» Aim
In the entries that follow, the first line to write out is the one containing "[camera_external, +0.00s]", and the last is the one containing "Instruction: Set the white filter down". Reproduce that stretch exactly, with nothing before or after it.

***

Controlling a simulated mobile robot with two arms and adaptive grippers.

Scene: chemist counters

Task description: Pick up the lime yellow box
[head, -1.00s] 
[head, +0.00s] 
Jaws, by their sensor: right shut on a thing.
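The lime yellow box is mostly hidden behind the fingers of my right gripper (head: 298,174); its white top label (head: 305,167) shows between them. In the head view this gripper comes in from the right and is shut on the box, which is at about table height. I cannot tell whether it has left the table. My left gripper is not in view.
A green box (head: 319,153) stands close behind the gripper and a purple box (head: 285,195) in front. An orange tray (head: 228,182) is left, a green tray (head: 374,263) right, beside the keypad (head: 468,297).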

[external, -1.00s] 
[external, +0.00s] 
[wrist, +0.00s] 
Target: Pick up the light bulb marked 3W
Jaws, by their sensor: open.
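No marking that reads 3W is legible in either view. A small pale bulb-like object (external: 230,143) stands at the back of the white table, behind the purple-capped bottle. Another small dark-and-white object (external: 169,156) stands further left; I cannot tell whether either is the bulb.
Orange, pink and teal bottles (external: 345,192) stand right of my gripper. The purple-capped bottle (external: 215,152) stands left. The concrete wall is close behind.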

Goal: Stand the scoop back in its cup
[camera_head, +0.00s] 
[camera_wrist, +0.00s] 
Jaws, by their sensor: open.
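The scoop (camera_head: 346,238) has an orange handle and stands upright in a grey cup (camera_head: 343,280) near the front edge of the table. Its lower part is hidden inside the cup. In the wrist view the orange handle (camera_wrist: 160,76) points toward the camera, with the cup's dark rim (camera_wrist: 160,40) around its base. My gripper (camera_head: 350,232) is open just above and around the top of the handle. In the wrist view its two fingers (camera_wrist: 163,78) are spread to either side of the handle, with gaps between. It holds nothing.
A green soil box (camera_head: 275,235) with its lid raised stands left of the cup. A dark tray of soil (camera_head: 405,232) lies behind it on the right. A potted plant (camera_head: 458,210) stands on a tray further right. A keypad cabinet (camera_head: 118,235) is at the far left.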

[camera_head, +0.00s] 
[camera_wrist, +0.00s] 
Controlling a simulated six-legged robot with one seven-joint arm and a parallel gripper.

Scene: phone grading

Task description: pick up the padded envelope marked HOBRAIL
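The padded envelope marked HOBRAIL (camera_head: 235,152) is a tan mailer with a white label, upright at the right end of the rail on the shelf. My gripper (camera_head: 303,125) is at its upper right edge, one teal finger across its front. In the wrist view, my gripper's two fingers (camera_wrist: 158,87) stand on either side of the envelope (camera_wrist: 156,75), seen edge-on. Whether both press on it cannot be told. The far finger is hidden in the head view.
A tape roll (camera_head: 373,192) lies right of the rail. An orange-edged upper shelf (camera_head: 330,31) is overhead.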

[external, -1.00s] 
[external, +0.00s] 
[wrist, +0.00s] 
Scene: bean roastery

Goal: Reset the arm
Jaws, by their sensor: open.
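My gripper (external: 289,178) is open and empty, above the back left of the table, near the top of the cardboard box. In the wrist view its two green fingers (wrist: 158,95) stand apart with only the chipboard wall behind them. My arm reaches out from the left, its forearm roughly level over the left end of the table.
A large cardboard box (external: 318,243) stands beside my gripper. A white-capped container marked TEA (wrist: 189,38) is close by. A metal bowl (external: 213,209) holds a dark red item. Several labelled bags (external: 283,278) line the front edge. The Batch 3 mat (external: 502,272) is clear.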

***

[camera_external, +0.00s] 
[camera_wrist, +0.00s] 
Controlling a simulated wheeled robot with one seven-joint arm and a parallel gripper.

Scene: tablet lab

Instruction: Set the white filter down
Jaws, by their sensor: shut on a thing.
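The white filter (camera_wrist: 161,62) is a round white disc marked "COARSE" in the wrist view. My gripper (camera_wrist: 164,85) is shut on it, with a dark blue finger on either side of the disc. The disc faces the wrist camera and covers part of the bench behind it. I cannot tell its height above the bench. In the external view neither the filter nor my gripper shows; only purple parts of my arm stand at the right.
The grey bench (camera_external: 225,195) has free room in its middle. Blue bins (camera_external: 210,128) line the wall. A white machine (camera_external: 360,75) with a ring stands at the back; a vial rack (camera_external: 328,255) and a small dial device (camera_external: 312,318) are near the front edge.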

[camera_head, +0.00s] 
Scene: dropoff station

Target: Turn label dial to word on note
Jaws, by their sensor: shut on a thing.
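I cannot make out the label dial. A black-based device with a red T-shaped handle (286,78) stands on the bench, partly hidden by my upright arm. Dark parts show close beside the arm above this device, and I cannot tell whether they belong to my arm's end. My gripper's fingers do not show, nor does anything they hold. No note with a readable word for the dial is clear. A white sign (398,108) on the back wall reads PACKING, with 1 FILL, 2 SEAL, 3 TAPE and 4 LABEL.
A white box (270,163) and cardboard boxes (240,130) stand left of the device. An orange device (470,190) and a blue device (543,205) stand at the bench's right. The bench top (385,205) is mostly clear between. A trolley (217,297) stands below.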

***

» Answer to this problem
[camera_external, +0.00s] 
[camera_wrist, +0.00s] 
Controlling a simulated wheeled robot with one seven-joint arm and a parallel gripper.

Scene: tablet lab

Instruction: Set the white filter down

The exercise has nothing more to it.